From the line containing "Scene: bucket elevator" down to the last line of the records below, copy every line exactly. Leave out everything before it.

Recorded robot episodes
= = = = =

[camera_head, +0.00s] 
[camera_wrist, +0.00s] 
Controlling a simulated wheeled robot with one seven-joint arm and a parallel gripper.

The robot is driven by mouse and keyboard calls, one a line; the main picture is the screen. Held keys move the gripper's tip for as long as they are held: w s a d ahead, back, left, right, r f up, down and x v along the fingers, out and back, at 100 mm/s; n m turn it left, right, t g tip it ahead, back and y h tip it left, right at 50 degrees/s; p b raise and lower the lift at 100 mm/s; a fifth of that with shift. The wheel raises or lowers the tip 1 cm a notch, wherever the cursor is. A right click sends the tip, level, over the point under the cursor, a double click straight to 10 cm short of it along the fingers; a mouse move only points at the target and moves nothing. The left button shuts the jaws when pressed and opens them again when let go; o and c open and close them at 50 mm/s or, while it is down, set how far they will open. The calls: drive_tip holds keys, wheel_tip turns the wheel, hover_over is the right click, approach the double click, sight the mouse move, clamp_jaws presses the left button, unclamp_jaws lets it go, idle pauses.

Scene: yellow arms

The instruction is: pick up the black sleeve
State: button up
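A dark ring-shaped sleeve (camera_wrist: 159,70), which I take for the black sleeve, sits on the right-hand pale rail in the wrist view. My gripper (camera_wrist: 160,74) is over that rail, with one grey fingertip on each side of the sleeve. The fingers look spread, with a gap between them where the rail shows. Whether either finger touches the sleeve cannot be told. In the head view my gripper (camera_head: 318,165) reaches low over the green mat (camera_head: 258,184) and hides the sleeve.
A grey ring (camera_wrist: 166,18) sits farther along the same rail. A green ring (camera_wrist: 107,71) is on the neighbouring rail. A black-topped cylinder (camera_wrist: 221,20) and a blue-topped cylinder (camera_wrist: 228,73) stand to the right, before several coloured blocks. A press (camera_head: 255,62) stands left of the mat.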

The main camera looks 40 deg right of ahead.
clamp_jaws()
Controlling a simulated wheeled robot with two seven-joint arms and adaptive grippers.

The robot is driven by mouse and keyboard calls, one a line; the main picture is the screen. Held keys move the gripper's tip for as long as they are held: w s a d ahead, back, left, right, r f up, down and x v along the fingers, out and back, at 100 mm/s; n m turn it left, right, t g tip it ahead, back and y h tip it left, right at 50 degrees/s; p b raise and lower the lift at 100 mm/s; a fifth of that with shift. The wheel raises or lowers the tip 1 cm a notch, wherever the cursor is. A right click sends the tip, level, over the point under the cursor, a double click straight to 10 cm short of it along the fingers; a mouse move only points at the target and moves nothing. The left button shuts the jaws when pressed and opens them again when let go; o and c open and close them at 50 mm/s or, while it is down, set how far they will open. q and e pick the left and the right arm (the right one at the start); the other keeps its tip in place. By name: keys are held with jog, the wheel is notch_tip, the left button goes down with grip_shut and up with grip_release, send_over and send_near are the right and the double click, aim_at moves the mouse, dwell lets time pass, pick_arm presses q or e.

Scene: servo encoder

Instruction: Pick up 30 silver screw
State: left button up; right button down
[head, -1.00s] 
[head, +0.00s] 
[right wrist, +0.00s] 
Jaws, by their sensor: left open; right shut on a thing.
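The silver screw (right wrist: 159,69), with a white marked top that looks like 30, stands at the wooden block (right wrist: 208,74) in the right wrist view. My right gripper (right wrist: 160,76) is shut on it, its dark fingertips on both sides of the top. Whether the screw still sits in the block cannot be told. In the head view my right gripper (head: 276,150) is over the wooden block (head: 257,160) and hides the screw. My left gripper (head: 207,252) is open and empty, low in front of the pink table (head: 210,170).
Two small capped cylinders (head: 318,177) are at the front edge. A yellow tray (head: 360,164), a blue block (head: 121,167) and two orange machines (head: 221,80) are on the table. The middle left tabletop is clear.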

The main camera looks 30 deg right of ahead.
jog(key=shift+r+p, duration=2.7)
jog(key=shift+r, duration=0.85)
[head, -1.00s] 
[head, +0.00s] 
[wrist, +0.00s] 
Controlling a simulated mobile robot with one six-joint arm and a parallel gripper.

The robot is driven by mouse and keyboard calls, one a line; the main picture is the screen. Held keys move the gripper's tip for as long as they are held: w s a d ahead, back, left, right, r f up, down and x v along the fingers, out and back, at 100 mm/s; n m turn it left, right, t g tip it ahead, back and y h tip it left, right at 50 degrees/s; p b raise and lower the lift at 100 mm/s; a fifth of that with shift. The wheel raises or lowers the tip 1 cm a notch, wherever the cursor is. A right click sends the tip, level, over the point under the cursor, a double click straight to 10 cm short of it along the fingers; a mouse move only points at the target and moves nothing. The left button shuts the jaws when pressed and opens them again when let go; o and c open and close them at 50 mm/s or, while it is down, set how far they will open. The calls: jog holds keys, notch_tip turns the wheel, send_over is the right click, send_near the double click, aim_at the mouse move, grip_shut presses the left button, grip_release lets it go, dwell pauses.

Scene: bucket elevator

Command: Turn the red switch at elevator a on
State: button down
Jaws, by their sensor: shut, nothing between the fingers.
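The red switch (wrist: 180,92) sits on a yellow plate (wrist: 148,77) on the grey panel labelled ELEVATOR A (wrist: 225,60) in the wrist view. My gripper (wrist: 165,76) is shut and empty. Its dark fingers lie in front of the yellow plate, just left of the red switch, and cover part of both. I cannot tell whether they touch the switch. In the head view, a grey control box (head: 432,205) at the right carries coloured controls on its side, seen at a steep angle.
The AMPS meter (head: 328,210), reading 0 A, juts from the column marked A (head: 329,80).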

= = = = =

* **Answer to this exercise**:
Scene: bucket elevator

Command: Turn the red switch at elevator a on
State: button down
Jaws, by their sensor: shut, nothing between the fingers.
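The red switch (wrist: 180,92) sits on a yellow plate (wrist: 148,77) on the grey panel labelled ELEVATOR A (wrist: 225,60) in the wrist view. My gripper (wrist: 165,76) is shut and empty. Its dark fingers lie in front of the yellow plate, just left of the red switch, and cover part of both. I cannot tell whether they touch the switch. In the head view, a grey control box (head: 432,205) at the right carries coloured controls on its side, seen at a steep angle.
The AMPS meter (head: 328,210), reading 0 A, juts from the column marked A (head: 329,80).

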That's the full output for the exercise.